Banyak kiai kecil telah mendapatkan pengikut baru dan pengakuan dari kiai dan pembuat kebijakan lainnya justru sebagai hasil dari mobilisasi dan wacana agama yang tegas di ruang publik.
Dengan kata lain, aktivitas mereka di kelompok militan telah memperkuat status, pengaruh, dan kekuatan mereka - sesuatu yang mereka tidak bisa dapatkan sendirian. Banyaknya kiai kecil menjelaskan perkembangan pesat kelompok militan di Jawa Barat.
Kelembagaan yang Lebih Kuat di Jawa Timur
Di Jawa Timur, situasinya jauh berbeda. Survei pendapat menunjukkan perilaku terhadap moral dan agama minoritas secara umum hampir sama di seluruh daerah-daerah di Jawa.
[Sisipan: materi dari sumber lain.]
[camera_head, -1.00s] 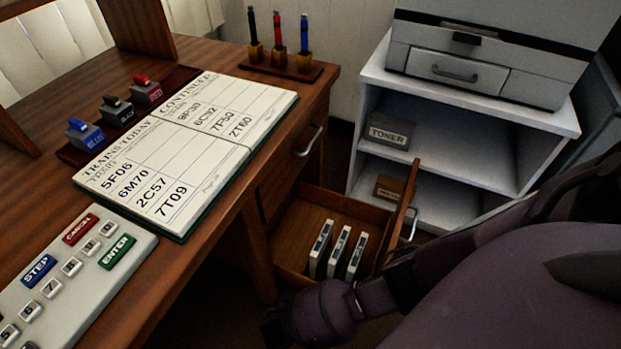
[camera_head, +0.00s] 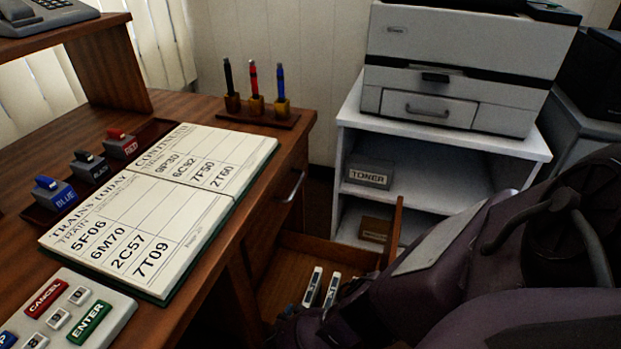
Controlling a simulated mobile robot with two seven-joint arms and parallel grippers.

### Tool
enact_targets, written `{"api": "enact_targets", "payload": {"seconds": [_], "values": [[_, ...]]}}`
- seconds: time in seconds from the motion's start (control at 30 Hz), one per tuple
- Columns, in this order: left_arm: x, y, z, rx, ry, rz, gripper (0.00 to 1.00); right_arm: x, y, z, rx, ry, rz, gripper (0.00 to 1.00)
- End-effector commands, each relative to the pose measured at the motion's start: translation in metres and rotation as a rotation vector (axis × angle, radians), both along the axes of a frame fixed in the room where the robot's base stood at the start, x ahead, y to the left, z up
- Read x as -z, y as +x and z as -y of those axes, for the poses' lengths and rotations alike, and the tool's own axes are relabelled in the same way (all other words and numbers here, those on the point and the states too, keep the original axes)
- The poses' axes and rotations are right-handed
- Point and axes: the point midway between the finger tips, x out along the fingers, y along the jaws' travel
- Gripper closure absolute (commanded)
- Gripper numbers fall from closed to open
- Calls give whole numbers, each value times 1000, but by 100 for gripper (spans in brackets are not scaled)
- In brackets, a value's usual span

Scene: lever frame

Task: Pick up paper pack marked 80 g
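The open drawer (camera_head: 284,277) of the desk holds white packs standing on edge. Two packs show, a left one (camera_head: 312,287) and a right one (camera_head: 332,289); their lower parts are hidden behind my arm. Their markings are too small to read, so I cannot tell which is marked 80 g. My arm, dark purple, comes in from the lower right and covers the front of the drawer. I cannot make out the fingers of my right gripper. My left gripper is not in view.
A white shelf (camera_head: 345,118) holds a printer (camera_head: 455,60), a toner box (camera_head: 368,172) and a brown box (camera_head: 375,231). The drawer's raised front (camera_head: 396,225) stands near my arm.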

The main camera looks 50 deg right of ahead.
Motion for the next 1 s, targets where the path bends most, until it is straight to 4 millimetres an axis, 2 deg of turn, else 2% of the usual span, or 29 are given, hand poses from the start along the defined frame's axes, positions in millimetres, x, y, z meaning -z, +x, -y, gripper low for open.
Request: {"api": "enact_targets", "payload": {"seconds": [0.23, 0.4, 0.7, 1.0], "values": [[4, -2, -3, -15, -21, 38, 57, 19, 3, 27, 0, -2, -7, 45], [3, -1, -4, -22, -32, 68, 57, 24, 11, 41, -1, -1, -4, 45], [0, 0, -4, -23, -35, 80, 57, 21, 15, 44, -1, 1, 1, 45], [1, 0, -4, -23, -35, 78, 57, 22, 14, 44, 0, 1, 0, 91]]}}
Penelitian terbaru juga memperlihatkan bahwa pengikut NU yang sebagian berada di Jawa Timur sama tidak tolerannya dengan yang kaum Muslim lain, bahkan dalam beberapa kasus jauh lebih intoleran.
Akan tetapi, mobilisasi militan jauh lebih kecil di Jawa Timur.
Di sini, bukan ideologi, melainkan lembagalah yang lebih penting: kiai punya pesantren besar, punya jaringan kuat antarkiai, dan tidak bersaing untuk mendapatkan pengikut serta perhatian publik. Struktur kelembagaan ini cenderung menahan upaya-upaya kiai untuk bergerak sendiri dan menjadi lebih menonjol dari lainnya.
Cara untuk memperoleh pengaruh dan kekuatan di Jawa Timur adalah melalui NU dan mendapat posisi pemimpin di berbagai organisasi sayap NU. Menggunakan mobilisasi militan untuk mendapat status, seperti di Jawa Barat, akan sia-sia.
Lebih lagi, karena mereka punya institusi kuat di bawahnya, kiai lokal merasa lebih mudah - atau berdampak tidak buruk dalam hal reputasi mereka - untuk secara terbuka menentang dan menghalangi aktivitas kelompok militan.
Menariknya, banyak kiai di Jawa Timur menentang kelompok militan lebih karena takut kalah dari pemimpin baru yang muncul, ketimbang karena mereka menentang tujuan kelompok militan.
Apa yang harus dilakukan negara?
Kesimpulannya, struktur lokal otoritas agama - ketimbang perbedaan politik atau gagasan - menjadi alasan sukses-gagalnya kelompok militan di Jawa.
Di daerah yang otoritas agamanya kuat, kelompok militan tidak bisa mengakar. Di daerah yang otoritas agamanya lemah dan kompetitif, kelompok militan berkembang pesat.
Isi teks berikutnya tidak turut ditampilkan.